# [Prompt]
Give the data below again exactly as it stands. Omit the pictures.
## begin
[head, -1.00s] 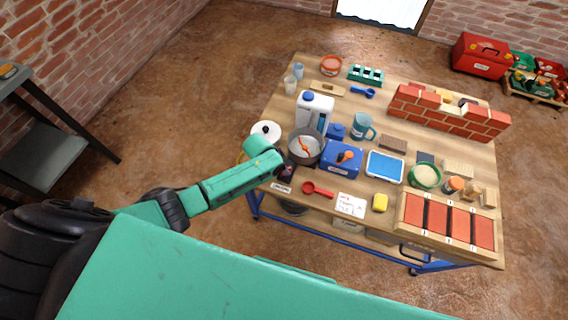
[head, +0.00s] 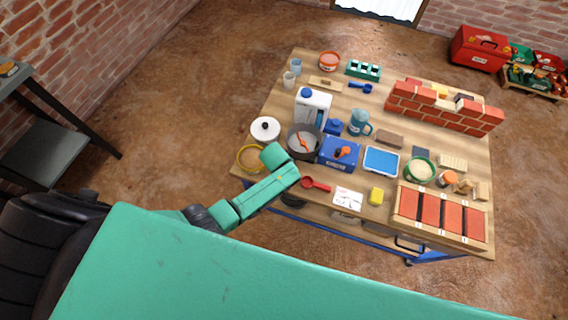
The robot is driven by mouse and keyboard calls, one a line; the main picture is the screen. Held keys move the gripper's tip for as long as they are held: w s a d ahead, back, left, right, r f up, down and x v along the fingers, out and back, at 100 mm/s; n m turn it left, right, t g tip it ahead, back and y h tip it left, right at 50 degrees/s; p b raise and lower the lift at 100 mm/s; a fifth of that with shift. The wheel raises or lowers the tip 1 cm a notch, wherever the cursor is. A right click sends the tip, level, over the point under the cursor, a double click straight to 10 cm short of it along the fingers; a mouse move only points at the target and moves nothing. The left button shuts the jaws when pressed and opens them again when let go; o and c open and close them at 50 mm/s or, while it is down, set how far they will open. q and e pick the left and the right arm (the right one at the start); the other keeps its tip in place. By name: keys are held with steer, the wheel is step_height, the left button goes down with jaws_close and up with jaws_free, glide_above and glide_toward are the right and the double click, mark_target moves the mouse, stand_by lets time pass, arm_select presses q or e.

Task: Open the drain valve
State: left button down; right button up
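A blue box (head: 338,161) with an orange-red handle (head: 343,152) on its top stands near the front middle of the workbench. It may carry the drain valve; no other part is clearly a valve at this size. My left arm comes in from the left and reaches over the front left edge of the bench. Its end lies left of the blue box and in front of the grey pot, apart from the box. My left gripper is hidden behind the arm. My right arm and gripper do not show.
Around the box stand a grey pot (head: 295,149) with an orange item inside, a white jug (head: 314,103), a blue mug (head: 359,122) and a blue-topped tray (head: 382,161). A red scoop (head: 315,185) lies in front. A brick wall (head: 440,115) stands at the back right.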

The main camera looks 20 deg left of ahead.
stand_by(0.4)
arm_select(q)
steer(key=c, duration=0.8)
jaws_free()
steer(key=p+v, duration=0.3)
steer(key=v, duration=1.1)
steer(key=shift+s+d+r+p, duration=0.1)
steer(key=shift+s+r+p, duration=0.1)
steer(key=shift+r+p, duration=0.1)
## end
# [Exercise response]
[head, -1.00s] 
[head, +0.00s] 
The robot is driven by mouse and keyboard calls, one a line; the main picture is the screen. Held keys move the gripper's tip for as long as they are held: w s a d ahead, back, left, right, r f up, down and x v along the fingers, out and back, at 100 mm/s; n m turn it left, right, t g tip it ahead, back and y h tip it left, right at 50 degrees/s; p b raise and lower the lift at 100 mm/s; a fifth of that with shift. The wheel raises or lowers the tip 1 cm a notch, wherever the cursor is. A right click sends the tip, level, over the point under the cursor, a double click straight to 10 cm short of it along the fingers; a mouse move only points at the target and moves nothing. The left button shuts the jaws when pressed and opens them again when let go; o and c open and close them at 50 mm/s or, while it is down, set how far they will open. q and e pick the left and the right arm (the right one at the start); the other keeps its tip in place. By name: keys are held with steer, the wheel is step_height, the left button goes down with jaws_close and up with jaws_free, glide_above and glide_toward are the right and the double click, mark_target moves the mouse, stand_by lets time pass, arm_select presses q or e.

Task: Open the drain valve
State: left button down; right button up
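A blue box (head: 338,161) with an orange-red handle (head: 343,152) on its top stands near the front middle of the workbench. It may carry the drain valve; no other part is clearly a valve at this size. My left arm comes in from the left and reaches over the front left edge of the bench. Its end lies left of the blue box and in front of the grey pot, apart from the box. My left gripper is hidden behind the arm. My right arm and gripper do not show.
Around the box stand a grey pot (head: 295,149) with an orange item inside, a white jug (head: 314,103), a blue mug (head: 359,122) and a blue-topped tray (head: 382,161). A red scoop (head: 315,185) lies in front. A brick wall (head: 440,115) stands at the back right.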

The main camera looks 20 deg left of ahead.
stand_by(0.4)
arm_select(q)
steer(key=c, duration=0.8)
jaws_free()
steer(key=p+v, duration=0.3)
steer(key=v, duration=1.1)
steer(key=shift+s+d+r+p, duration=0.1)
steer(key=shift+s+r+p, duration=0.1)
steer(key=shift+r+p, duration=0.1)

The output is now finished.